# START OF Supplied records

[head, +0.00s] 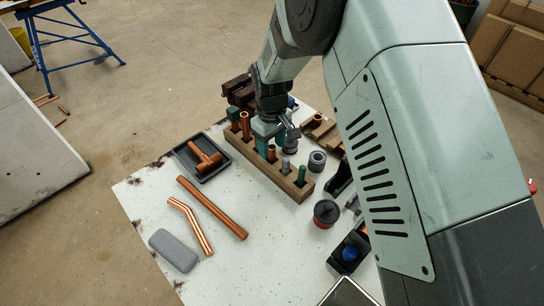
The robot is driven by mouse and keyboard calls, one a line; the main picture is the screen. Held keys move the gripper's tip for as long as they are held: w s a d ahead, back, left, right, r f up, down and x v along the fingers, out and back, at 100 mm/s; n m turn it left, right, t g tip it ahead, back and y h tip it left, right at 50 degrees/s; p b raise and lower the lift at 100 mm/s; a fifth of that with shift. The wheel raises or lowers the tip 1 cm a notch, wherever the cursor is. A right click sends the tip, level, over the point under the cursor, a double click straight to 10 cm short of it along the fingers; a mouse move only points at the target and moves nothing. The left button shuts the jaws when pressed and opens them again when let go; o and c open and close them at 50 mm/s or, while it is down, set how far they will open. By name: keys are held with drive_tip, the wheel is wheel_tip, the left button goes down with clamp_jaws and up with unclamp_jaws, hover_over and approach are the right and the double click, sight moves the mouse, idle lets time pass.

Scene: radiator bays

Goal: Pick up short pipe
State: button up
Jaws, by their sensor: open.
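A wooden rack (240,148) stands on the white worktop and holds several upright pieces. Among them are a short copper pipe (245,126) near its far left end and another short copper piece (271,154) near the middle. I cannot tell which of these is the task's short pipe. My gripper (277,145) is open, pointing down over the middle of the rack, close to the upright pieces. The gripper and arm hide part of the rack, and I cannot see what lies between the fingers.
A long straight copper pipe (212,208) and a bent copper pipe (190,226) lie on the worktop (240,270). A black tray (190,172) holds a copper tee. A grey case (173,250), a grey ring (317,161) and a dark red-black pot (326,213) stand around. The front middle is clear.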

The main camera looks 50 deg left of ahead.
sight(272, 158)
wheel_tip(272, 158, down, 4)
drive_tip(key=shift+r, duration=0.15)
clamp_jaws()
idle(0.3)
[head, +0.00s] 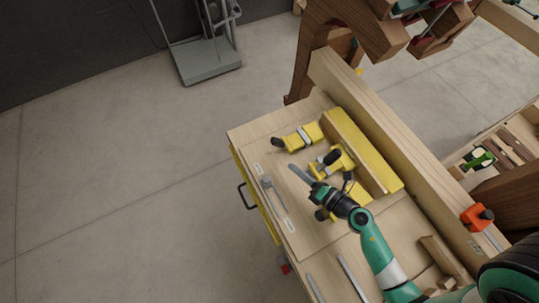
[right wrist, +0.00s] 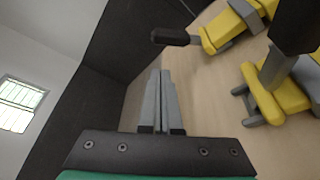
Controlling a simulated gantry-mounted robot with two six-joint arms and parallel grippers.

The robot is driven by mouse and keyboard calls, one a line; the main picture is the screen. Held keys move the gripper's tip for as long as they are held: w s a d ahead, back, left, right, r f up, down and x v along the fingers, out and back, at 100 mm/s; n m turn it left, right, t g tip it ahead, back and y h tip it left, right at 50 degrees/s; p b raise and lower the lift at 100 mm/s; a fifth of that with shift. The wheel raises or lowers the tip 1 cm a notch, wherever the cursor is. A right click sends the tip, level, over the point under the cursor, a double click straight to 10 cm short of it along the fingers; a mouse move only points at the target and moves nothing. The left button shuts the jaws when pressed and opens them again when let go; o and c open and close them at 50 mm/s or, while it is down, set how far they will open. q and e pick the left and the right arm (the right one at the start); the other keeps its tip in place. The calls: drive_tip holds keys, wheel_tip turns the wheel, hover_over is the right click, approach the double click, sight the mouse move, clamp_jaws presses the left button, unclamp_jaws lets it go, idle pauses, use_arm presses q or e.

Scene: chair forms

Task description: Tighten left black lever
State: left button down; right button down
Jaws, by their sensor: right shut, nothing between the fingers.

# END OF Supplied records

Do this: From the data above, write out everything exactly except the pictures.

Reply:
[head, +0.00s] 
The robot is driven by mouse and keyboard calls, one a line; the main picture is the screen. Held keys move the gripper's tip for as long as they are held: w s a d ahead, back, left, right, r f up, down and x v along the fingers, out and back, at 100 mm/s; n m turn it left, right, t g tip it ahead, back and y h tip it left, right at 50 degrees/s; p b raise and lower the lift at 100 mm/s; a fifth of that with shift. The wheel raises or lowers the tip 1 cm a notch, wherever the cursor is. A right click sends the tip, level, over the point under the cursor, a double click straight to 10 cm short of it along the fingers; a mouse move only points at the target and moves nothing. The left button shuts the jaws when pressed and opens them again when let go; o and c open and close them at 50 mm/s or, while it is down, set how far they will open. By name: keys are held with drive_tip, the wheel is wheel_tip, the left button goes down with clamp_jaws and up with unclamp_jaws, hover_over and approach are the right and the double click, sight moves the mouse, idle lets time pass.

Scene: radiator bays

Goal: Pick up short pipe
State: button up
Jaws, by their sensor: open.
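A wooden rack (240,148) stands on the white worktop and holds several upright pieces. Among them are a short copper pipe (245,126) near its far left end and another short copper piece (271,154) near the middle. I cannot tell which of these is the task's short pipe. My gripper (277,145) is open, pointing down over the middle of the rack, close to the upright pieces. The gripper and arm hide part of the rack, and I cannot see what lies between the fingers.
A long straight copper pipe (212,208) and a bent copper pipe (190,226) lie on the worktop (240,270). A black tray (190,172) holds a copper tee. A grey case (173,250), a grey ring (317,161) and a dark red-black pot (326,213) stand around. The front middle is clear.

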The main camera looks 50 deg left of ahead.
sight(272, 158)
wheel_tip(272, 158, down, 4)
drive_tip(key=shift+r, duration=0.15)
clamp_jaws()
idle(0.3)
[head, +0.00s] 
[right wrist, +0.00s] 
Controlling a simulated gantry-mounted robot with two six-joint arms and parallel grippers.

The robot is driven by mouse and keyboard calls, one a line; the main picture is the screen. Held keys move the gripper's tip for as long as they are held: w s a d ahead, back, left, right, r f up, down and x v along the fingers, out and back, at 100 mm/s; n m turn it left, right, t g tip it ahead, back and y h tip it left, right at 50 degrees/s; p b raise and lower the lift at 100 mm/s; a fifth of that with shift. The wheel raises or lowers the tip 1 cm a notch, wherever the cursor is. A right click sends the tip, level, over the point under the cursor, a double click straight to 10 cm short of it along the fingers; a mouse move only points at the target and moves nothing. The left button shuts the jaws when pressed and opens them again when let go; o and c open and close them at 50 mm/s or, while it is down, set how far they will open. q and e pick the left and the right arm (the right one at the start); the other keeps its tip in place. The calls: drive_tip holds keys, wheel_tip turns the wheel, hover_over is the right click, approach the double click, sight the mouse move, clamp_jaws presses the left button, unclamp_jaws lets it go, idle pauses, use_arm presses q or e.

Scene: chair forms

Task description: Tighten left black lever
State: left button down; right button down
Jaws, by their sensor: right shut, nothing between the fingers.

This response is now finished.